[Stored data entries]
++++++++

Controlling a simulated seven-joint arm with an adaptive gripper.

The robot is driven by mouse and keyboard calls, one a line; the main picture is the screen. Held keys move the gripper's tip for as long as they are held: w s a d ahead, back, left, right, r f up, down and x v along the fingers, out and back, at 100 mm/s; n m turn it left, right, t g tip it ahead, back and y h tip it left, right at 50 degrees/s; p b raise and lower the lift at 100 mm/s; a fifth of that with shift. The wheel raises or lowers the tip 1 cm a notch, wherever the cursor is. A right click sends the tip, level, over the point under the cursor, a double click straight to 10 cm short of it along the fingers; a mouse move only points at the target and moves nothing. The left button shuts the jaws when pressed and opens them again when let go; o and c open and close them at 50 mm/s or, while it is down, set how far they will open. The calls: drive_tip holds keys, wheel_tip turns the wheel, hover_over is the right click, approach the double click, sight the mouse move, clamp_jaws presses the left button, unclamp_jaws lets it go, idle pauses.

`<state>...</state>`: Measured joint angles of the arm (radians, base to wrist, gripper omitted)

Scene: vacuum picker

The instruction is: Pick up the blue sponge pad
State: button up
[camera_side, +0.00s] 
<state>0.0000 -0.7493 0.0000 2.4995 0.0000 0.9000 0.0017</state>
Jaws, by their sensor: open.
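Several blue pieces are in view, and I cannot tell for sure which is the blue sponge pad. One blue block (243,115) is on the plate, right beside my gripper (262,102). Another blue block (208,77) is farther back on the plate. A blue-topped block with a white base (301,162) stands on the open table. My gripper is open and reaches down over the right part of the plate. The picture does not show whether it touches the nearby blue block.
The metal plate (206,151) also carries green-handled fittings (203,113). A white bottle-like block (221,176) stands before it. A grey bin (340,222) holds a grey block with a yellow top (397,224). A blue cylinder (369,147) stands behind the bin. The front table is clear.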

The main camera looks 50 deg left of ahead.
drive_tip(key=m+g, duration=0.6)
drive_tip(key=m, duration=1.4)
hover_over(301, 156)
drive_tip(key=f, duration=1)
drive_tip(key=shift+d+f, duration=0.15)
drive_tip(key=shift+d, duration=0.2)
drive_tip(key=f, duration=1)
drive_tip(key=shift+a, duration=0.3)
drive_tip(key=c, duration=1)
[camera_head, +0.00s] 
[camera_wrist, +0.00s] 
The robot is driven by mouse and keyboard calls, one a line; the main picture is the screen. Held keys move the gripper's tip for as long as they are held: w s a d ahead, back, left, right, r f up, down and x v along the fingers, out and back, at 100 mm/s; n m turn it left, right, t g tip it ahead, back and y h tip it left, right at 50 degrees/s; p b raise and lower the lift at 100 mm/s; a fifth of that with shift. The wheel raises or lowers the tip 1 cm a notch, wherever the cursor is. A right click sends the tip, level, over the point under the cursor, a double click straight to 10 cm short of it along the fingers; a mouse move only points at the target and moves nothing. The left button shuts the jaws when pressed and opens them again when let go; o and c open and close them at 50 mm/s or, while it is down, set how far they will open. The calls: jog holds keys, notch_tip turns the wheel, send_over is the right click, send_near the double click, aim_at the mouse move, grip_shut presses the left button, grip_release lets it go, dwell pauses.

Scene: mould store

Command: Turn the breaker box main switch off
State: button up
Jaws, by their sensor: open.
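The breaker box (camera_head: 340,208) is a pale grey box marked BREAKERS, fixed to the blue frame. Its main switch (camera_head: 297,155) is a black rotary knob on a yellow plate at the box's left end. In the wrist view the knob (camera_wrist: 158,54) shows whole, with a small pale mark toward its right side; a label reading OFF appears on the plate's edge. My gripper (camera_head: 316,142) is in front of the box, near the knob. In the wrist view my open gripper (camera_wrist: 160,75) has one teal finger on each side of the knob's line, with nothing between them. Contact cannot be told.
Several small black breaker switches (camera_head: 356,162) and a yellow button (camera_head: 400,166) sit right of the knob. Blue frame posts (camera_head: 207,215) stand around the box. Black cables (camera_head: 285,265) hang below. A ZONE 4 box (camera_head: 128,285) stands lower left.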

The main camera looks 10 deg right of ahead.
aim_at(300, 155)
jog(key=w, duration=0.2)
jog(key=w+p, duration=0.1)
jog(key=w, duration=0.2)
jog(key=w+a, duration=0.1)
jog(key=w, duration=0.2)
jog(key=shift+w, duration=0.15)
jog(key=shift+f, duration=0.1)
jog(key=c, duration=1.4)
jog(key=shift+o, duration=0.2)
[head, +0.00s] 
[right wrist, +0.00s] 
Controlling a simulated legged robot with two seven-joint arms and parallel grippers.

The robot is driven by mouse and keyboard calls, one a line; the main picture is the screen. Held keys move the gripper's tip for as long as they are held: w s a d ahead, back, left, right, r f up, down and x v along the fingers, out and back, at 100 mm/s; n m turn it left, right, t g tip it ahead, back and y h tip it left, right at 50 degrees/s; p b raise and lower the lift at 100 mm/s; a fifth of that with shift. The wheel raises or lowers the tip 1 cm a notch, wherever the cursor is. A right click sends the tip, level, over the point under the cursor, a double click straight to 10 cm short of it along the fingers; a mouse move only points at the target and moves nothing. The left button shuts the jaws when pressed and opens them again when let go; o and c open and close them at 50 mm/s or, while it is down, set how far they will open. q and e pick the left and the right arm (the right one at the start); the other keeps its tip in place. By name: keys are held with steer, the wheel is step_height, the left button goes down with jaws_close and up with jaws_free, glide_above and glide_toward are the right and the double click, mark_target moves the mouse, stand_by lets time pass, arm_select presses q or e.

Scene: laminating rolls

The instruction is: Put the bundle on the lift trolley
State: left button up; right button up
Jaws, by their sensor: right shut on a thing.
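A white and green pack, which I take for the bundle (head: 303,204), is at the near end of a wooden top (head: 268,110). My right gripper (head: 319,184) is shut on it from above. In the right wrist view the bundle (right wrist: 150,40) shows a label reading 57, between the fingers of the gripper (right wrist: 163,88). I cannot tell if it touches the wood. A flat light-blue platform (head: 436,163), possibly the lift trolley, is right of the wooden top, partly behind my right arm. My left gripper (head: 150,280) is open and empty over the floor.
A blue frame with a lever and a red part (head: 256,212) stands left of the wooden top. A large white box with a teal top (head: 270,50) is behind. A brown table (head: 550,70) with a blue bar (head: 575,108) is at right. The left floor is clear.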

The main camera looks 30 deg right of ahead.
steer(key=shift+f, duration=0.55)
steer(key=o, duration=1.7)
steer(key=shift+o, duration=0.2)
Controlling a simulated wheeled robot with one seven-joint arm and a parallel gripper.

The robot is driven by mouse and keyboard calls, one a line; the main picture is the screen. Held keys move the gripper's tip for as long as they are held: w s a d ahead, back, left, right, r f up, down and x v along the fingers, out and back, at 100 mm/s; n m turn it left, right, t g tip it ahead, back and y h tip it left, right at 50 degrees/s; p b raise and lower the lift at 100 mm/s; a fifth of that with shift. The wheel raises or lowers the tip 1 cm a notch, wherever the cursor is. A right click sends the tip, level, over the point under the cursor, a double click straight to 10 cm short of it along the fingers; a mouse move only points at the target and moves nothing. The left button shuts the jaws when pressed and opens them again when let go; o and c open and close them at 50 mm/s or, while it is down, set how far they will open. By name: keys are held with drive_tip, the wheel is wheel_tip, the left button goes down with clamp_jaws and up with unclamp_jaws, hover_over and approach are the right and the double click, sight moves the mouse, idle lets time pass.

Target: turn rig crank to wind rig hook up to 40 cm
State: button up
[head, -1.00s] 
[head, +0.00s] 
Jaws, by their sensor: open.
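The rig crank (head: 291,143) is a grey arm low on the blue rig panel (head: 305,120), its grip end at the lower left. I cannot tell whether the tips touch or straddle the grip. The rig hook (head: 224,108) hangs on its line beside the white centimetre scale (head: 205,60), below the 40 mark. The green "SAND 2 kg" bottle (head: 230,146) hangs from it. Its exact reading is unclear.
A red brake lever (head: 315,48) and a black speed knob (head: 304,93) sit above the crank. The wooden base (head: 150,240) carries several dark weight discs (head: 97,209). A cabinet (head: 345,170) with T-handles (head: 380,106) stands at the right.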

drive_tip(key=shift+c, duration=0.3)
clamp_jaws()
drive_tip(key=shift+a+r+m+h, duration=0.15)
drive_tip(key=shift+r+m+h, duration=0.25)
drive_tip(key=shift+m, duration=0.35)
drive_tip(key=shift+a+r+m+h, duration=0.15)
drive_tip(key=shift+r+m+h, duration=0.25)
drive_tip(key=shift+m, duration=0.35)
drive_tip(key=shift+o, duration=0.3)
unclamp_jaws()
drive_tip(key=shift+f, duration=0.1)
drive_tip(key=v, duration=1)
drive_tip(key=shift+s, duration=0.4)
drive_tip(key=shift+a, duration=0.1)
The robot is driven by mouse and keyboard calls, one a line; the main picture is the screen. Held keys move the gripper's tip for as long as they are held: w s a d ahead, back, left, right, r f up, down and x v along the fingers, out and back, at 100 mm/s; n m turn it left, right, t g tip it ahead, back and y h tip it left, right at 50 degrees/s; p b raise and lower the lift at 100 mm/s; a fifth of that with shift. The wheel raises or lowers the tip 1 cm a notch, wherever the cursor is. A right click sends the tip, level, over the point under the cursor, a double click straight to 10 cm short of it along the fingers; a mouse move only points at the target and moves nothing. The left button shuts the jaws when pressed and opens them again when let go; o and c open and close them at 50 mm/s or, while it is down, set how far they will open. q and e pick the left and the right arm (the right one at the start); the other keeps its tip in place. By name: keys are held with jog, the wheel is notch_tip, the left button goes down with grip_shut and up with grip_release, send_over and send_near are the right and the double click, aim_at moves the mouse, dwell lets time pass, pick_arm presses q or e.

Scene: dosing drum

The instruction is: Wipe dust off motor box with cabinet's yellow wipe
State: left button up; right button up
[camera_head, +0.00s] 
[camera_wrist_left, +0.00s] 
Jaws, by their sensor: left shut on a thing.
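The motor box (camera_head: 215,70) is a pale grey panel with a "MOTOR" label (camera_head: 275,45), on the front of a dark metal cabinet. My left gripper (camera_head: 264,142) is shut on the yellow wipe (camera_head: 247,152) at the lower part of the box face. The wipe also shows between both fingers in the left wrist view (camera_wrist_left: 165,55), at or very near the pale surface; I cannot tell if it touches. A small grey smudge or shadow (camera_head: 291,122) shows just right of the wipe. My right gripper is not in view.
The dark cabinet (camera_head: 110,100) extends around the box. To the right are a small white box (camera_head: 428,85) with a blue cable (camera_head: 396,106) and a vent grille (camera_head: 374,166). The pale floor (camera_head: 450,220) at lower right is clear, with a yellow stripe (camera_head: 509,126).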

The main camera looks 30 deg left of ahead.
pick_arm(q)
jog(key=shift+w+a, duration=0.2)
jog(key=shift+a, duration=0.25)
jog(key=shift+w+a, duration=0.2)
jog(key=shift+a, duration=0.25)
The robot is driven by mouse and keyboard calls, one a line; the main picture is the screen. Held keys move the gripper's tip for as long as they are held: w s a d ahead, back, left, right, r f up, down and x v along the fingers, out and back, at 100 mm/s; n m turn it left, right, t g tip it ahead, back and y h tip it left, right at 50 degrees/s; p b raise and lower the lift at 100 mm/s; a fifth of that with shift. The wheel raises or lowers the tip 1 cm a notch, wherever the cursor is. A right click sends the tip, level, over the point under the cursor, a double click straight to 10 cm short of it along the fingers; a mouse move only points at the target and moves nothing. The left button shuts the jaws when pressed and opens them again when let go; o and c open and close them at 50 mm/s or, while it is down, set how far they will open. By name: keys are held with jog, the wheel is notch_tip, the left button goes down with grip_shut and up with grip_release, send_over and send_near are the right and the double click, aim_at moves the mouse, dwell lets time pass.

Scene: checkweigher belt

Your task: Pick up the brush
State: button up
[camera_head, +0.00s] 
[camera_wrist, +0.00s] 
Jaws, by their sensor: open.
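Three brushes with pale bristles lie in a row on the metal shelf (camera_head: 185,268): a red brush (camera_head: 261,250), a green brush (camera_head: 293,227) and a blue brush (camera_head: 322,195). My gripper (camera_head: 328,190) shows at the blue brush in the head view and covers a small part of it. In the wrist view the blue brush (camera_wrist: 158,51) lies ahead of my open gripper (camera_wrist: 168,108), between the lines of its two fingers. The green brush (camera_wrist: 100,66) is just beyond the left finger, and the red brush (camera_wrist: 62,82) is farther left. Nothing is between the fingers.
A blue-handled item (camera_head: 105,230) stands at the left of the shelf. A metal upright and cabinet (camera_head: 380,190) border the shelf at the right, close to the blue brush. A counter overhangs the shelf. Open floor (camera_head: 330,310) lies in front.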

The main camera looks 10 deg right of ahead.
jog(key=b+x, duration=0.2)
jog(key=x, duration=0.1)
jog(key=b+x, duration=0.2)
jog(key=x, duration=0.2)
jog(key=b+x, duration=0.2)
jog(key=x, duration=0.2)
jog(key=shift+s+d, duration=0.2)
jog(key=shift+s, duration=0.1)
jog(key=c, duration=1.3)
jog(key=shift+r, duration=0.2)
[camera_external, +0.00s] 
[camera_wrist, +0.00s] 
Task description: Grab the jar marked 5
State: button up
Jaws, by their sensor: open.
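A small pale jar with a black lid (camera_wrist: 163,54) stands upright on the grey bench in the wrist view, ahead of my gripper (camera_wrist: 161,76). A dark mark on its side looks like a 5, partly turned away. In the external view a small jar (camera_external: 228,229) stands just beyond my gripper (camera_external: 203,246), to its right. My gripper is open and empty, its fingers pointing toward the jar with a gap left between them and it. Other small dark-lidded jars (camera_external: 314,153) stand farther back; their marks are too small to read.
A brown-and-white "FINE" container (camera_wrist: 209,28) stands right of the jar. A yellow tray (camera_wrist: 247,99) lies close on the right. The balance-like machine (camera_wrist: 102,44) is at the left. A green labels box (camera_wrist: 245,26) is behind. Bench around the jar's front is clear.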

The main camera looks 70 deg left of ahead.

++++++++

Extract lines where the string "joint" occurs.

#### Response to the task
Controlling a simulated seven-joint arm with an adaptive gripper.
`<state>...</state>`: Measured joint angles of the arm (radians, base to wrist, gripper omitted)
Controlling a simulated legged robot with two seven-joint arms and parallel grippers.
Controlling a simulated wheeled robot with one seven-joint arm and a parallel gripper.

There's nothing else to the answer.